Berkas Kasus Korupsi Hibah DBON Kaltim Diteliti JPU, Kejati Tunggu Hasil Lengkap
Penulis: Akmal Fadhil
10 jam yang lalu | 60 views
Potret depan Kantor Kejati Kaltim. (Presisi.co/Akmal)
Samarinda, Presisi.co – Penanganan kasus dugaan korupsi dana hibah Desain Besar Olahraga Nasional (DBON) Kalimantan Timur terus bergulir. Saat ini, Kejaksaan Tinggi (Kejati) Kaltim tengah menunggu hasil penelitian berkas perkara oleh Jaksa Penuntut Umum (JPU).
Kepala Seksi Penerangan Hukum Kejati Kaltim, Toni Yuswanto, menjelaskan bahwa proses penelitian berkas merupakan tahap krusial sebelum perkara dilimpahkan ke pengadilan.
“Kasus DBON kini berada dalam tahap pemeriksaan berkas perkara oleh JPU. Kami menunggu hasil penelitian itu untuk menentukan apakah berkas sudah lengkap atau masih perlu perbaikan,” ujarnya, Jumat 24 Oktober 2025.
Menurut Toni, penelitian berkas dilakukan untuk memastikan kelengkapan formil dan materiil hasil penyidikan. Jika dinyatakan lengkap, perkara akan naik ke tahap II, yakni pelimpahan tersangka dan barang bukti ke JPU sebelum penyusunan surat dakwaan.

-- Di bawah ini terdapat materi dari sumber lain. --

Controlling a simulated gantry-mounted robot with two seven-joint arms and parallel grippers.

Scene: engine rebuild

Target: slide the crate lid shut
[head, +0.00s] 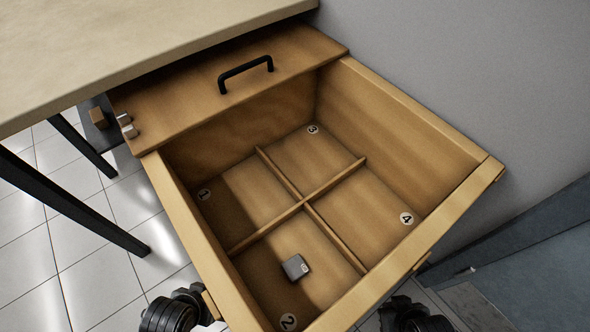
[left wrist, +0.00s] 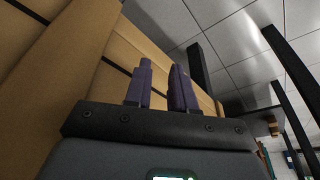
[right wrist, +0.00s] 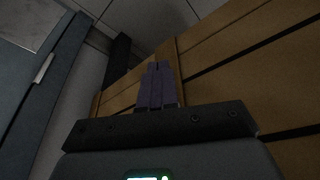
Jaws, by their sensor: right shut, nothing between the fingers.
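The wooden crate (head: 421,105) is open over most of its top in the head view. Its flat wooden lid (head: 190,88) covers only the far end, beside the table edge. A black bar handle (head: 246,69) stands on the lid. My left gripper (left wrist: 163,66) shows in the left wrist view with its fingers apart and nothing between them, beside a slatted wooden side. My right gripper (right wrist: 155,66) is shut and empty beside slatted wood in the right wrist view. Neither gripper's fingertips show clearly in the head view, and both are away from the handle.
A small grey block (head: 295,267) lies in compartment 2; the other compartments look empty. Dividers (head: 303,203) cross the crate floor. A table (head: 130,50) stands at the upper left. A grey wall (head: 480,70) is close on the right, with a blue-grey panel (head: 530,260) below it.

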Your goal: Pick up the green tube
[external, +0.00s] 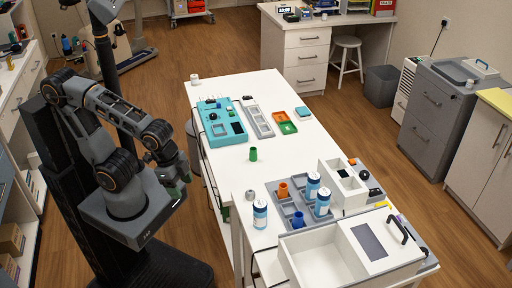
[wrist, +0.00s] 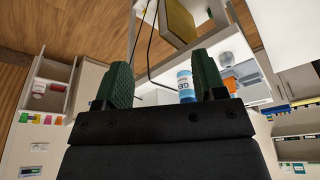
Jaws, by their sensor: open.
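The green tube (external: 253,154) stands upright on the white table (external: 262,181), near the middle, with clear tabletop around it. My gripper (external: 178,190) is left of the table in the external view, well apart from the tube. In the wrist view my gripper (wrist: 163,80) shows two green pads spread apart with nothing held between them. The green tube cannot be made out in the wrist view.
A teal tray (external: 221,137) and a grey rack (external: 258,119) lie behind the tube. In front are a grey tray (external: 287,212) with an orange cup (external: 283,190), white-blue cans (external: 260,215), and a white box (external: 308,262). A can (wrist: 185,86) shows beyond my gripper.

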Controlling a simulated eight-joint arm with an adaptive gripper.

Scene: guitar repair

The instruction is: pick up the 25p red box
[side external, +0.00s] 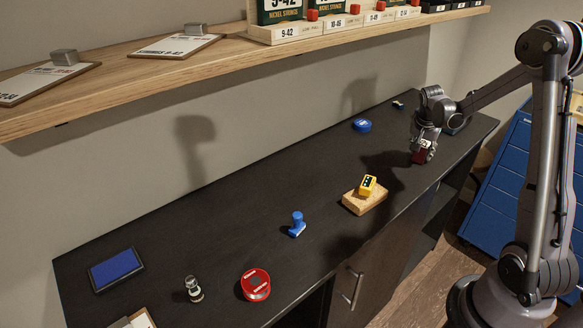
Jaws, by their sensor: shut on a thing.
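My gripper (423,146) is at the right part of the dark bench, pointing down with its jaws shut on a small dark red box (420,157). The box is at or just above the bench top; I cannot tell whether it touches. My fingers cover part of it, and no marking on it is readable.
The black bench (240,190) also bears a yellow box on a wooden block (364,201), a blue round tin (362,125), a blue stamp (297,224), a red round tin (255,285) and a blue ink pad (116,268). A wooden shelf (130,88) overhangs the back. The middle is mostly clear.

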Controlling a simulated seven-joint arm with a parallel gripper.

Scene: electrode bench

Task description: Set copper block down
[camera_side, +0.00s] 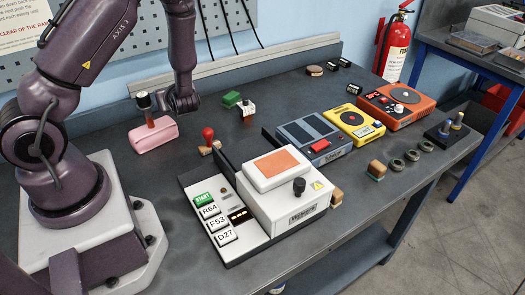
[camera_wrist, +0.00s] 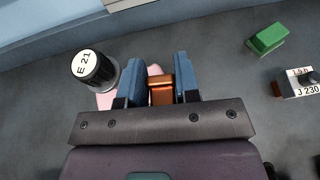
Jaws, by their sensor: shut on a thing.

“Urutannya mulai dari penyelidikan, penyidikan, lalu pemberkasan. Setelah berkas lengkap, baru lanjut ke tahap dua,” jelasnya.
Hingga kini, penyidik telah memeriksa lebih dari 40 saksi dari berbagai unsur, termasuk pejabat dan pihak terkait. Namun, belum ada penambahan saksi baru sembari menunggu hasil penelitian JPU.
“Saksi sekitar 40 orang, dan sejauh ini belum ada tambahan. Kita lihat hasil pemeriksaan berkas nanti,” tambah Toni.
Kasus dugaan korupsi hibah DBON Kaltim mencuat akibat dugaan penyimpangan dana hibah yang bersumber dari APBD Provinsi Kaltim senilai Rp100 miliar.
Dana tersebut seharusnya digunakan untuk mendukung pembinaan olahraga daerah, namun hasil penyelidikan awal menemukan adanya penyaluran dana kepada pihak lain di luar ketentuan perjanjian hibah.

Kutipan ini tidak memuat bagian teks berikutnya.